Given task: What's needed is an exact copy of the lines from the one that contains "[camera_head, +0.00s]" to the end of the data below, leaving the pictures out.

Dataset section:
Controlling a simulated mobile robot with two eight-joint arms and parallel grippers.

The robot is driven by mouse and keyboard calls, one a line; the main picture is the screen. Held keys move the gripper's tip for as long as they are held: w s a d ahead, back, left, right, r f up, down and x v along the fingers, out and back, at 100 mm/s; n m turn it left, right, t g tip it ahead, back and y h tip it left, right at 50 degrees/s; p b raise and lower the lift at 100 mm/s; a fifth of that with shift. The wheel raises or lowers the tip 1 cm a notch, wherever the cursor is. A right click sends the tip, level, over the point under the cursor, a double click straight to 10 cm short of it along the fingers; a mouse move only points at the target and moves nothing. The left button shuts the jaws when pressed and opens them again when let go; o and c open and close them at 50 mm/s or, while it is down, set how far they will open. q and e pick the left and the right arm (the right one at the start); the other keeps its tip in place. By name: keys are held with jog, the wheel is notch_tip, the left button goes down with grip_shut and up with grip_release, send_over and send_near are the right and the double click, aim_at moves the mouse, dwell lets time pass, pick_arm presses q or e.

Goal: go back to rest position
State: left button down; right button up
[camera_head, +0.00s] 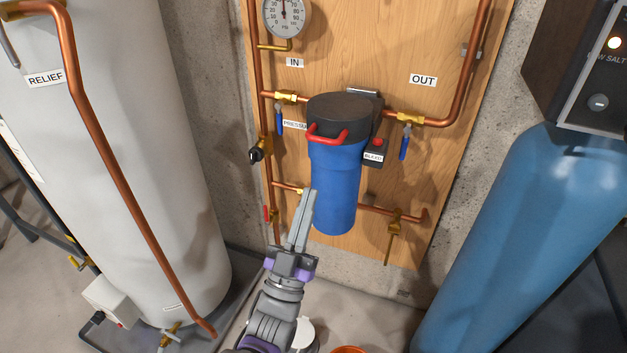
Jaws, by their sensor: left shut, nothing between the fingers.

Reply:
[camera_head, +0.00s] 
Jaws, by their sensor: left shut, nothing between the fingers.

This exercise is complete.